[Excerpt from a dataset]

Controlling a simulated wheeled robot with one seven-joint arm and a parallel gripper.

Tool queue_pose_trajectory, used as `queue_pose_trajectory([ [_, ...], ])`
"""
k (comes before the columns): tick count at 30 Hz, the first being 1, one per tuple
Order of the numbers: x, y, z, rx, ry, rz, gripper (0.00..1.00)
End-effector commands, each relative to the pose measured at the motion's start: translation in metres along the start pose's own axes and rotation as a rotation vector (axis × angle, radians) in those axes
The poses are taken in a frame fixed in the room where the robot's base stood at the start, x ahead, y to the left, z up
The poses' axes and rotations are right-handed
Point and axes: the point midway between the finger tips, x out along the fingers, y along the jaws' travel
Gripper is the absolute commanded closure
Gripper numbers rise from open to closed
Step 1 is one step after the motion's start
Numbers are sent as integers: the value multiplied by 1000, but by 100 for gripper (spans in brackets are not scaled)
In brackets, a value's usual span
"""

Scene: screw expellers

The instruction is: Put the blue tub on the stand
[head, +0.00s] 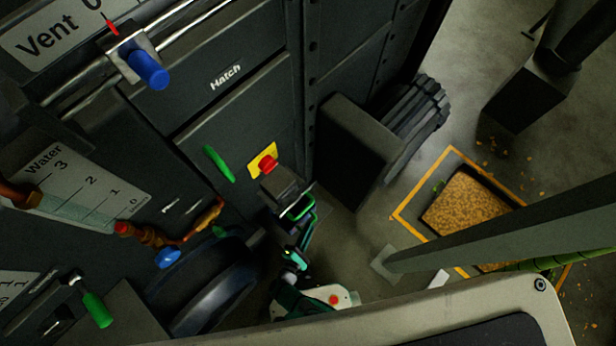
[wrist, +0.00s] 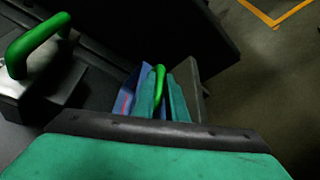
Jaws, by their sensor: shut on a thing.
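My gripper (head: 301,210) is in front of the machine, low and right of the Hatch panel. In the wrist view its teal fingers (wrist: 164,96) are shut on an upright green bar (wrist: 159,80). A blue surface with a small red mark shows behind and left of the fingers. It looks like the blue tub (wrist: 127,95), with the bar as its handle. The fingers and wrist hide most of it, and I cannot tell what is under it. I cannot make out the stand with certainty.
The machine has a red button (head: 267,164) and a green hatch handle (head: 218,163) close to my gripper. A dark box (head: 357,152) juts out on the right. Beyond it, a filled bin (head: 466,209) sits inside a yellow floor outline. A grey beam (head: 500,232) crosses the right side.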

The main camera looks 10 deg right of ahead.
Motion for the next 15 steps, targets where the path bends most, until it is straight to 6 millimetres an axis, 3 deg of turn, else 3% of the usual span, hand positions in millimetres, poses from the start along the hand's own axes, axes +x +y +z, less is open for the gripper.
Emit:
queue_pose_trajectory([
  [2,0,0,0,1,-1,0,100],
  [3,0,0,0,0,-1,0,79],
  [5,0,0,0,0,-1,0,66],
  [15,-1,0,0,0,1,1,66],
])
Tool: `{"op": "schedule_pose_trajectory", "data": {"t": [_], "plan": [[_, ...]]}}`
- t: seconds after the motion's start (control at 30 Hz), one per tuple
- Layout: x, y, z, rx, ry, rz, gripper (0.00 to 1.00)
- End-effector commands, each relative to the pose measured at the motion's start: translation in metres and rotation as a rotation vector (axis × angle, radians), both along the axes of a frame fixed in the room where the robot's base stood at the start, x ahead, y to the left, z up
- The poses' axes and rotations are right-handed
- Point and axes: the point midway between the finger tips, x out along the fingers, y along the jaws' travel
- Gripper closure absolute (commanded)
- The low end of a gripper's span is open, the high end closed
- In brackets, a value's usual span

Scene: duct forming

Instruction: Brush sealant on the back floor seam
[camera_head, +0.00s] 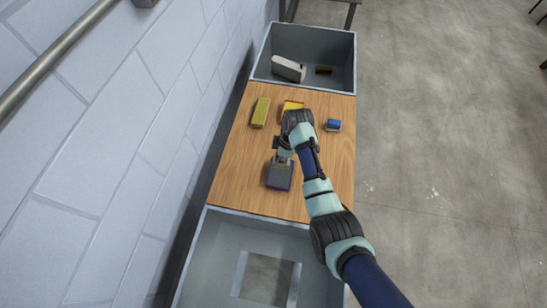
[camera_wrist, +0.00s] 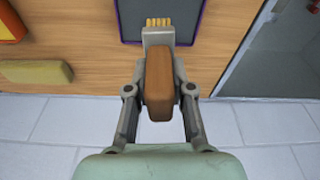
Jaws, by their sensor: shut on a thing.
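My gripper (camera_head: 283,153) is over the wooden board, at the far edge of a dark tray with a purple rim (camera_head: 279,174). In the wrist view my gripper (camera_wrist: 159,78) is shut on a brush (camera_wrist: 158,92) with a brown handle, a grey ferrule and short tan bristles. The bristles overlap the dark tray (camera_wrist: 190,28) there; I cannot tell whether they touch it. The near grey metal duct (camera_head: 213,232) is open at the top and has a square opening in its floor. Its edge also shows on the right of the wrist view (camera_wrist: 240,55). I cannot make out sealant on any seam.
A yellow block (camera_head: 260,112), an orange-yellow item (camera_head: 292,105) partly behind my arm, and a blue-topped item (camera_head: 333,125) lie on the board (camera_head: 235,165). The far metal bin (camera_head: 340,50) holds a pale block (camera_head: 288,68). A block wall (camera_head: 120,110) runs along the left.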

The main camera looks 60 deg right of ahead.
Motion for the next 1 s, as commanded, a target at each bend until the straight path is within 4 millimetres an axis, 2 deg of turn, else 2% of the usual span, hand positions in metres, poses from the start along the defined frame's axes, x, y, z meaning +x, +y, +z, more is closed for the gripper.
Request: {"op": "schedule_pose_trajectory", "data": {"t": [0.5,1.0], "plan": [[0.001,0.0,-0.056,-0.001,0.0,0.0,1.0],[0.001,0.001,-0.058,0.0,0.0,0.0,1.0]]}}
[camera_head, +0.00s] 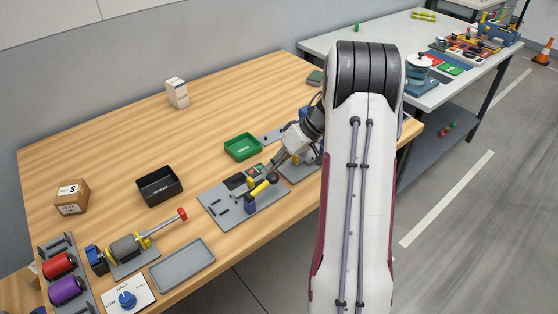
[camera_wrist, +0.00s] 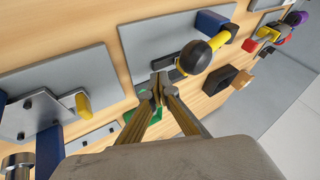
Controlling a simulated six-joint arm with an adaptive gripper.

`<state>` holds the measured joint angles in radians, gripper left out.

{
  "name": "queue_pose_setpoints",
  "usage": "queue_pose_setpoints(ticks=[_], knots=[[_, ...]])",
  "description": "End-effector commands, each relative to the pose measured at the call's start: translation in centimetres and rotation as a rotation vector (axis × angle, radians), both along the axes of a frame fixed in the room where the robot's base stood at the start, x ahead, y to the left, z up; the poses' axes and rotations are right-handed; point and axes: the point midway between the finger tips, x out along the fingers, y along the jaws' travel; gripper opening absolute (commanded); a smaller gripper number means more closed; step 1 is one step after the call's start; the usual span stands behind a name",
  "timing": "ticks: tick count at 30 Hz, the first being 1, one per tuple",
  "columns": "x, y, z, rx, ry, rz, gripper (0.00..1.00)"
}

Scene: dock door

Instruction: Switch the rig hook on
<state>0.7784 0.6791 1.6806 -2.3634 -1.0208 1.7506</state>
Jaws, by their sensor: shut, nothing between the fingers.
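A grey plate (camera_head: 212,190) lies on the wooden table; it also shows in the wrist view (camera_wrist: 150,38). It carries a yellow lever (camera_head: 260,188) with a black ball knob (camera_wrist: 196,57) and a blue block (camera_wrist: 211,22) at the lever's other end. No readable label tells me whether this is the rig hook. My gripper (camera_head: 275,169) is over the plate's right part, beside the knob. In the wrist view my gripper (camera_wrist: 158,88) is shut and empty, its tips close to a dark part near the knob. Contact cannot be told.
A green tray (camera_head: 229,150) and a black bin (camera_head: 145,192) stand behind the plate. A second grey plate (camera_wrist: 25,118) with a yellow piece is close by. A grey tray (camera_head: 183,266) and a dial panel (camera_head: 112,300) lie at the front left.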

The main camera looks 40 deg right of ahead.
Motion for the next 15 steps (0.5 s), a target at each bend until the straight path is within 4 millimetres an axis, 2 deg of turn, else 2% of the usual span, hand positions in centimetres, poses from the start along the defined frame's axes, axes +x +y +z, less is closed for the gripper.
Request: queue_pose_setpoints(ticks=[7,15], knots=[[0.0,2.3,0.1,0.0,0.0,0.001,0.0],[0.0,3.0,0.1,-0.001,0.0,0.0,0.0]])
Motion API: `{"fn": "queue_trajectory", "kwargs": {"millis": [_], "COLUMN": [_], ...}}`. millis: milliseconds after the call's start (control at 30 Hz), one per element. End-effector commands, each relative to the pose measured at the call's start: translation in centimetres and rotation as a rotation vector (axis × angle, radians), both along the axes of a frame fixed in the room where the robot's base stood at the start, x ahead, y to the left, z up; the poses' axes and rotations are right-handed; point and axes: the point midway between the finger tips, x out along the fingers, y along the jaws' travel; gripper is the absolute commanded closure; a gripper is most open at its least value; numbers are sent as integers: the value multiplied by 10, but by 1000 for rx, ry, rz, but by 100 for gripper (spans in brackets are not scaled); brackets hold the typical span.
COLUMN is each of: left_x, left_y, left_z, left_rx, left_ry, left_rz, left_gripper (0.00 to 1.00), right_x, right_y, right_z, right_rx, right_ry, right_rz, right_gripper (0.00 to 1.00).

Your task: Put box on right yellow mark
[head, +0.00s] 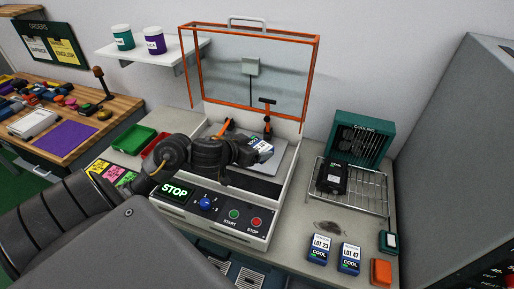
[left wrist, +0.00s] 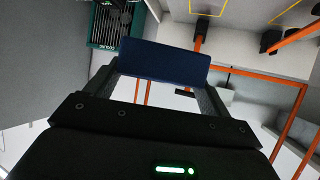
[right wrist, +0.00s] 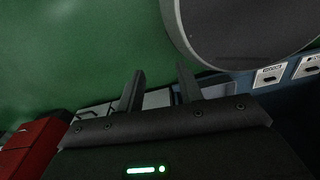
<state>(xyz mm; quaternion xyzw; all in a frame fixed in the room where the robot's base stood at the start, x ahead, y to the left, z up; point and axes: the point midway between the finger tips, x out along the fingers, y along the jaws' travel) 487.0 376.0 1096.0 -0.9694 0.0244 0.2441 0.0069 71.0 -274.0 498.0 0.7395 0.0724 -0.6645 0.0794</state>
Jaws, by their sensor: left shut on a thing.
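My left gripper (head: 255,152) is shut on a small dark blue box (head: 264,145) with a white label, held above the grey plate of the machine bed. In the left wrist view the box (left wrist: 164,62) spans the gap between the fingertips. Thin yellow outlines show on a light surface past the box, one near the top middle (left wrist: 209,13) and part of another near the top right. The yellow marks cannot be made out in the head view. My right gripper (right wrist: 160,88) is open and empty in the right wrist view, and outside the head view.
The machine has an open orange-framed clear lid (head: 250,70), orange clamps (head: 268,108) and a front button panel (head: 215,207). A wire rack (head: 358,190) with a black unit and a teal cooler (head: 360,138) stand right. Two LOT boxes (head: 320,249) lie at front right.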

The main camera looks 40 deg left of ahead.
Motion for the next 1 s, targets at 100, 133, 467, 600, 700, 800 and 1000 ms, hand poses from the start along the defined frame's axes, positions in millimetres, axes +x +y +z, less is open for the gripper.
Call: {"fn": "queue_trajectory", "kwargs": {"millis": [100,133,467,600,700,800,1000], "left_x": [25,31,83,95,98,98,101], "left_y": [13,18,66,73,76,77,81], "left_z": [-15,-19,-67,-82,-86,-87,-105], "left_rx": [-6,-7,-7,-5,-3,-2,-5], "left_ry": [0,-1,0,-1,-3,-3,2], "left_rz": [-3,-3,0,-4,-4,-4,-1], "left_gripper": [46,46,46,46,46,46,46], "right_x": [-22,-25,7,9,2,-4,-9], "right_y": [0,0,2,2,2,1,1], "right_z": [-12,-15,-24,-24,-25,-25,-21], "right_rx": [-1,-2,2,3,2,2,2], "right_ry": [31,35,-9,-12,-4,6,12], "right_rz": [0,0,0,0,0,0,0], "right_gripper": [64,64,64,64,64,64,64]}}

---

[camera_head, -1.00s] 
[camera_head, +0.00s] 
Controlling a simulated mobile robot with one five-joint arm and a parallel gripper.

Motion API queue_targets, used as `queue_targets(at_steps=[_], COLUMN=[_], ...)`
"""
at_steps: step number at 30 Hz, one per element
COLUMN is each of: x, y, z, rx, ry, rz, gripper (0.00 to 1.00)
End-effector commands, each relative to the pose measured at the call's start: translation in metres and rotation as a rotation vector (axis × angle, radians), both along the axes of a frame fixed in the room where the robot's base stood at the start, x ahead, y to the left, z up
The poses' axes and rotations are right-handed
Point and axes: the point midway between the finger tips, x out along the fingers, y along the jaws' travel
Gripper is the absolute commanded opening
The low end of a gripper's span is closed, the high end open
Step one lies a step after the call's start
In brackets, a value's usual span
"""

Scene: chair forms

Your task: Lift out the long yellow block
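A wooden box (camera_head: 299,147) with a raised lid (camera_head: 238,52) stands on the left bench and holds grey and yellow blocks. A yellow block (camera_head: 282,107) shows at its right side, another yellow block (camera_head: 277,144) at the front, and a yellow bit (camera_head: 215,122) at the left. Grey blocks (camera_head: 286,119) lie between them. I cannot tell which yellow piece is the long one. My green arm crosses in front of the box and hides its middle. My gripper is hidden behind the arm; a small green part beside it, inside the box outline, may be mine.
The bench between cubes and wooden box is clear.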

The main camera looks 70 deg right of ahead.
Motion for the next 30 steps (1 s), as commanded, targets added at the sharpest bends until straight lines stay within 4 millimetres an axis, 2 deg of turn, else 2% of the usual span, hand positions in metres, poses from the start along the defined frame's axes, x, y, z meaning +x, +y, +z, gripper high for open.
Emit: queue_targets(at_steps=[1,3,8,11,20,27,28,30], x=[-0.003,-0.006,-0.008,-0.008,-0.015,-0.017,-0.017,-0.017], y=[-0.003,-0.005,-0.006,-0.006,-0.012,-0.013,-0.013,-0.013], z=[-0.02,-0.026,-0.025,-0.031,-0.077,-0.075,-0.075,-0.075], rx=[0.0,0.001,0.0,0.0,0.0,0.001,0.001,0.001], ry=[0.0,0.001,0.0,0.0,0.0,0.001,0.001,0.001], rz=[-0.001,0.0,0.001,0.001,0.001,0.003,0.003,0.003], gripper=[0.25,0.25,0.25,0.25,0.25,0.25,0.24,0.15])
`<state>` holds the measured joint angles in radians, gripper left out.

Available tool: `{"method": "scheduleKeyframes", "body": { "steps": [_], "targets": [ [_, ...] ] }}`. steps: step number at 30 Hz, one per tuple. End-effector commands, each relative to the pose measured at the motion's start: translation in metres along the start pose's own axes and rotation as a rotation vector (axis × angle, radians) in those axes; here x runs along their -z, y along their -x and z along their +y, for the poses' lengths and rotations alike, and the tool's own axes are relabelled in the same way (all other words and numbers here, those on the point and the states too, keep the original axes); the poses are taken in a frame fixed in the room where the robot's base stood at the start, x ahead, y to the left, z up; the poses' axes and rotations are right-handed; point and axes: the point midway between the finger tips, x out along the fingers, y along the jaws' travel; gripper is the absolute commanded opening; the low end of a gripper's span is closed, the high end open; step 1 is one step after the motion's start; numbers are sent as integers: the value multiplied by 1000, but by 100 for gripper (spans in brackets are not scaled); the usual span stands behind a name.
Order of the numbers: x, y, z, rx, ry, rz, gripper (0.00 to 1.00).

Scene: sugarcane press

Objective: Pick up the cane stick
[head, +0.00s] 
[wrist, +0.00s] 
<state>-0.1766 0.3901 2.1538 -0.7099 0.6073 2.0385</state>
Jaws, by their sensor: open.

→ **EXERCISE DETAILS**: Whenever "main" turns up in a line, pick that line out.

→ **RESPONSE FOR THIS EXERCISE**:
The main camera looks 10 deg right of ahead.
The main camera looks 60 deg right of ahead.
The main camera looks 40 deg right of ahead.
The main camera looks 40 deg left of ahead.
The main camera looks 70 deg right of ahead.

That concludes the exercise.